Turning pieces clockwise or anti-clockwise can be awkwardly fiddly
which, the umpteenth time it happens, begins to grate, and not being
able to automatically sort your inventory is a nuisance. It all sounds
trivial but in an already long and winding game these annoyances build
up.
This is where I urge you again not to try and force The Bard's Tale 4.
This is where, after a handful of crashes and having to redo progress
(which was admittedly quicker when I already knew a puzzle's solution) I
clashed heads with the game. I had to turn it off and walk away, and
I'm so glad I did, because returning to it a day or two later made me
see things anew. I began seeing The Bard's Tale 4 not as an RPG to gorge
on but to snack on - a daily crossword of a game.

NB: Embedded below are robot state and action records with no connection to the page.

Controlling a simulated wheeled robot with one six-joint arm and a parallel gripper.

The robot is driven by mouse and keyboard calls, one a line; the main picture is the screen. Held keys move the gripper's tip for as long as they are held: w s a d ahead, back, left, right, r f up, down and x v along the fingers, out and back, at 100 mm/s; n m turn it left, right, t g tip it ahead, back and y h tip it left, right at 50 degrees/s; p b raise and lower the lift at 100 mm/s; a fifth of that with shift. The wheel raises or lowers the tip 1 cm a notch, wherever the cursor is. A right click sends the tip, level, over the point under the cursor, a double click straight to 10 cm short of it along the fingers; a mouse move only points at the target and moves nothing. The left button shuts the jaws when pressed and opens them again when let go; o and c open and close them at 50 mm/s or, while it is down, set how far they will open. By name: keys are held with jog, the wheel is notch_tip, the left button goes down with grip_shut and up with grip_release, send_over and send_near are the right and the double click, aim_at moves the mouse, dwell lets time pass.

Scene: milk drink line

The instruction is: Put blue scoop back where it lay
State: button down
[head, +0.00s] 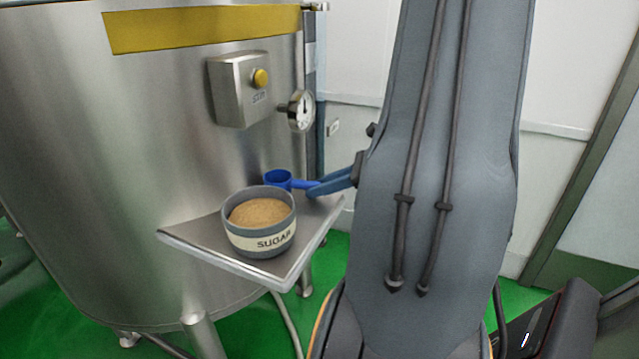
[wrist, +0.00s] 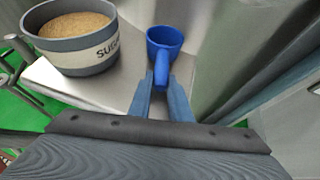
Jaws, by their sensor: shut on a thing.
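The blue scoop (head: 279,180) is at the back of the small metal shelf (head: 215,250), behind and to the right of the sugar bowl. My gripper (head: 333,184) comes in from the right and is shut on the scoop's handle. In the wrist view the scoop's cup (wrist: 165,44) points away from me, opening upward, and its handle runs back between the two blue fingers (wrist: 162,85). The cup is over or on the shelf close to the tank; I cannot tell whether it touches the shelf.
The grey sugar bowl (head: 259,238), full of brown sugar, stands on the shelf left of the scoop. The steel tank (head: 130,160) rises right behind the shelf, with a button box (head: 238,90) and a gauge (head: 300,110). The shelf's front right part is bare.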

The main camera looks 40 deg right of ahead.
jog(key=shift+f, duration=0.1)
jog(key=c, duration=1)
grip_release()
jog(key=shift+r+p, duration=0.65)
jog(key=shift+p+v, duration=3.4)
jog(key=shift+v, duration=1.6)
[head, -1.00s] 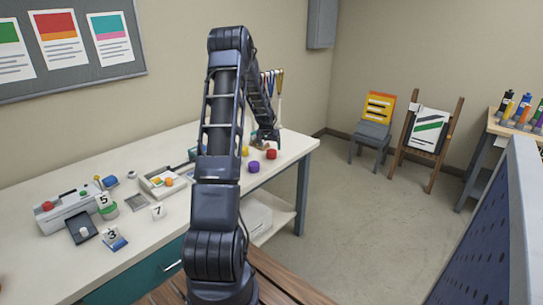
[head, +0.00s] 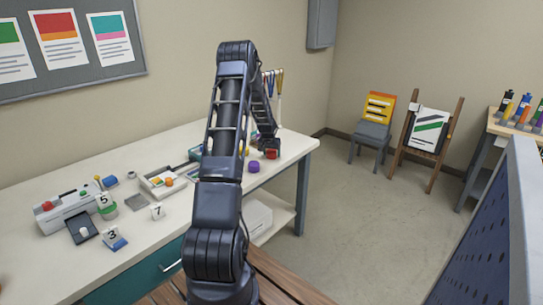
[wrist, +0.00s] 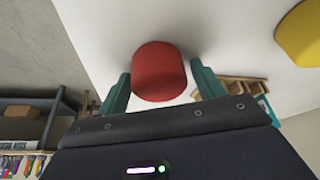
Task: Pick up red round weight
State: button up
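The red round weight (head: 271,154) sits on the white workbench (head: 180,243), near its right end in the head view. In the wrist view the red weight (wrist: 158,72) is large and lies between the two teal fingers. My gripper (wrist: 161,68) is open, with a finger on each side of the weight and narrow gaps showing. In the head view my gripper (head: 268,148) is down at the weight and partly hides it.
A purple round weight (head: 253,167) stands close by, nearer the bench's front edge. A yellow one (wrist: 302,35) shows in the wrist view. A white tray (head: 150,184) with coloured pieces, number cards and a small machine (head: 65,207) are further left.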

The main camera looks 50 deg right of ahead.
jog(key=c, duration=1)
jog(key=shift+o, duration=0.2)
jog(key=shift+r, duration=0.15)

It is an ideal place to return to puzzle in. There's no urgency, no
tension; it's peaceful and relaxing, and accompanied by the most
beautiful Gaelic soundtrack I've ever heard in a game. A whole album was
specially commissioned for The Bard's Tale 4 and it is enchanting, from
melancholic air to jaunty jig. This, mingled with the game's easy-going
fantasy and pretty scenery, makes The Bard's Tale 4 exactly the game to
play in the evening to unwind.
If there's such thing as a B-movie game, The Bard's Tale 4: Barrows Deep
is it. I don't mean it detrimentally, because although it's scruffy, it
has bags of charisma, and by not trying to please everybody it revels
in being different. And being different in a world of so many
spectacular role-playing games means everything. If you don't like
puzzles, I hope I've made it clear you should probably avoid The Bard's
Tale 4, but if you do - if you take pleasure in a mental stretch - then
there's an awful lot here for you.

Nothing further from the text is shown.